As a politician who doesn’t have a lot of experience, everywhere you go, you will hear, ‘You are the first to do this…….’. You will visit ten places and they will say this to you ten times. It is a lie. They have said the same thing to every person who went to campaign there.


As a politician, you will seek endorsements from many important stakeholders. Royal fathers will listen to you and pray for your success. They will tell you what their communities need. Religious leaders will lay their hands on you. Market women will list their demands and dance for you. Young people will demand for jobs and more attention. Women will demand for 35% inclusion. You will say yes to all demands and they will say yes, you have our support. Everyone asks for endorsement. Everyone gets it. You will not know for sure till election day.


In political circles, you will hear this a lot, ‘I have not been carried along’, or  ‘We the leaders have not been carried along’. You will stand there scratching your head in disbelief. You invite people to meetings to discuss issues and take a position and they still turn around to say ‘We were not carried along’. If you do not make time to visit a leader and have a private session with him and believe he will be happy with a town hall meeting that involves many other people, you have not ‘carried him along’ because you have not made him feel special.

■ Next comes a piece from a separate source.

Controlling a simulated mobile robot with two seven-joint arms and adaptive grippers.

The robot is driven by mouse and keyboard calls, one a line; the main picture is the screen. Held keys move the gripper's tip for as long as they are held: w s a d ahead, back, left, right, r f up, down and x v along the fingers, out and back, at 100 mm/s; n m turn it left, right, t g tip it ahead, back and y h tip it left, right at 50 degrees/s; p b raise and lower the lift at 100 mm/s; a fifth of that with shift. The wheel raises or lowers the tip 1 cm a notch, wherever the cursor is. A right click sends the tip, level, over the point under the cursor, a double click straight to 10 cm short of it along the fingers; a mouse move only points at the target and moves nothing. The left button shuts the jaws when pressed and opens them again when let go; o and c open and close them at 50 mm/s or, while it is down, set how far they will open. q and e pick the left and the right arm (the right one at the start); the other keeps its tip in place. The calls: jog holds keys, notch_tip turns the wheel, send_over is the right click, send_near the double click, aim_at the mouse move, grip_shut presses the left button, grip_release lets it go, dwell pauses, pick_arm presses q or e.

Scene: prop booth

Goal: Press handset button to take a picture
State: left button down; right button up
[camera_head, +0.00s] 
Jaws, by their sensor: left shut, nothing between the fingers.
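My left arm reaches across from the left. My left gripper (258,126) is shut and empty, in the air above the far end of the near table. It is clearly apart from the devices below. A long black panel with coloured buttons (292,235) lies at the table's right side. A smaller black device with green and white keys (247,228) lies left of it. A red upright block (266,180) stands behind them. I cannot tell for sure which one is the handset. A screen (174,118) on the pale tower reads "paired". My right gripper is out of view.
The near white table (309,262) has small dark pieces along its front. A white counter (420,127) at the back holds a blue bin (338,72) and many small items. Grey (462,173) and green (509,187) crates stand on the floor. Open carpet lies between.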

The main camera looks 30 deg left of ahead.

If you invite people to a meeting and do not provide adequate transport fare, you have not carried them along. If you only gave your party leader N50,000 when his daughter was getting married, you have not carried him along. If you only sent two chickens to the wife of the leader for Christmas, you have not carried her along. If you did not sponsor anyone to Mecca or Jerusalem from your constituency, you have not carried people along. Hope you understand the term better now.


The citizens in these units are very passionate and engaged. Their opinions and insights are interesting and can be profound, all reflections of the patriotism that drives many of them. Though there are those who give cause for concern about the state of their mental health, these political units serve as a rallying point for a lot of young and middle-aged voters. The problem is the number of opinions and solutions in these units does not match the number of voters’ cards needed to make a difference. There are no physical polling units here and while these units have many returning officers, they are all illegal. Many political fortunes have been led astray in these units. If you are a politician who is serious about winning elections, maximise your engagement with the people who can actually vote and are keen to do so in real polling units and wards.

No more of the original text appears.